#### Supplied material:
--- BEGIN ---

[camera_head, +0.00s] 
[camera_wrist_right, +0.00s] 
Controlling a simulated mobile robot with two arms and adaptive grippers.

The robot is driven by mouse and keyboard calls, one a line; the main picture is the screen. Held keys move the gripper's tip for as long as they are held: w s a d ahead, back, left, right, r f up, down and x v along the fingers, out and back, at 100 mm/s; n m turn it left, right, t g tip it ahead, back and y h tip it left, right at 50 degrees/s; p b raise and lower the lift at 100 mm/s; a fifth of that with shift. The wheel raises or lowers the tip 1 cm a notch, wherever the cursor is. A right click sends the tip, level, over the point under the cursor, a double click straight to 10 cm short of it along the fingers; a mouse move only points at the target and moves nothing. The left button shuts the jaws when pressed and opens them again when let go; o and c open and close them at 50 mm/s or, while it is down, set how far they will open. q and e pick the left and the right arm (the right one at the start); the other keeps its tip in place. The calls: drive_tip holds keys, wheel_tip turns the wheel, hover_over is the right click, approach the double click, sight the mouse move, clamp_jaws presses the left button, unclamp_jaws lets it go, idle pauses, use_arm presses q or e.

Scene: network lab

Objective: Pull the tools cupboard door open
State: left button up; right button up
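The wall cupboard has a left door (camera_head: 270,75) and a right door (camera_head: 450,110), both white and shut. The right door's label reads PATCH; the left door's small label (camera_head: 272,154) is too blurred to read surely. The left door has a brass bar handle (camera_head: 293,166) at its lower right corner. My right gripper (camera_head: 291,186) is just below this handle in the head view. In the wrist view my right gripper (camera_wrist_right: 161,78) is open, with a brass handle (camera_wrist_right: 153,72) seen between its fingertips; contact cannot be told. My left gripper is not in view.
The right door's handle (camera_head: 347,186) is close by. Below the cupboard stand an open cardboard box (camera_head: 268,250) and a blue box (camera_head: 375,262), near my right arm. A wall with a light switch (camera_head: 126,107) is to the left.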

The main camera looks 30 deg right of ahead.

--- END ---

#### Task prompt:
Write out the whole listing again. Match it word for word.

#### Written response:
[camera_head, +0.00s] 
[camera_wrist_right, +0.00s] 
Controlling a simulated mobile robot with two arms and adaptive grippers.

The robot is driven by mouse and keyboard calls, one a line; the main picture is the screen. Held keys move the gripper's tip for as long as they are held: w s a d ahead, back, left, right, r f up, down and x v along the fingers, out and back, at 100 mm/s; n m turn it left, right, t g tip it ahead, back and y h tip it left, right at 50 degrees/s; p b raise and lower the lift at 100 mm/s; a fifth of that with shift. The wheel raises or lowers the tip 1 cm a notch, wherever the cursor is. A right click sends the tip, level, over the point under the cursor, a double click straight to 10 cm short of it along the fingers; a mouse move only points at the target and moves nothing. The left button shuts the jaws when pressed and opens them again when let go; o and c open and close them at 50 mm/s or, while it is down, set how far they will open. q and e pick the left and the right arm (the right one at the start); the other keeps its tip in place. The calls: drive_tip holds keys, wheel_tip turns the wheel, hover_over is the right click, approach the double click, sight the mouse move, clamp_jaws presses the left button, unclamp_jaws lets it go, idle pauses, use_arm presses q or e.

Scene: network lab

Objective: Pull the tools cupboard door open
State: left button up; right button up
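The wall cupboard has a left door (camera_head: 270,75) and a right door (camera_head: 450,110), both white and shut. The right door's label reads PATCH; the left door's small label (camera_head: 272,154) is too blurred to read surely. The left door has a brass bar handle (camera_head: 293,166) at its lower right corner. My right gripper (camera_head: 291,186) is just below this handle in the head view. In the wrist view my right gripper (camera_wrist_right: 161,78) is open, with a brass handle (camera_wrist_right: 153,72) seen between its fingertips; contact cannot be told. My left gripper is not in view.
The right door's handle (camera_head: 347,186) is close by. Below the cupboard stand an open cardboard box (camera_head: 268,250) and a blue box (camera_head: 375,262), near my right arm. A wall with a light switch (camera_head: 126,107) is to the left.

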The main camera looks 30 deg right of ahead.

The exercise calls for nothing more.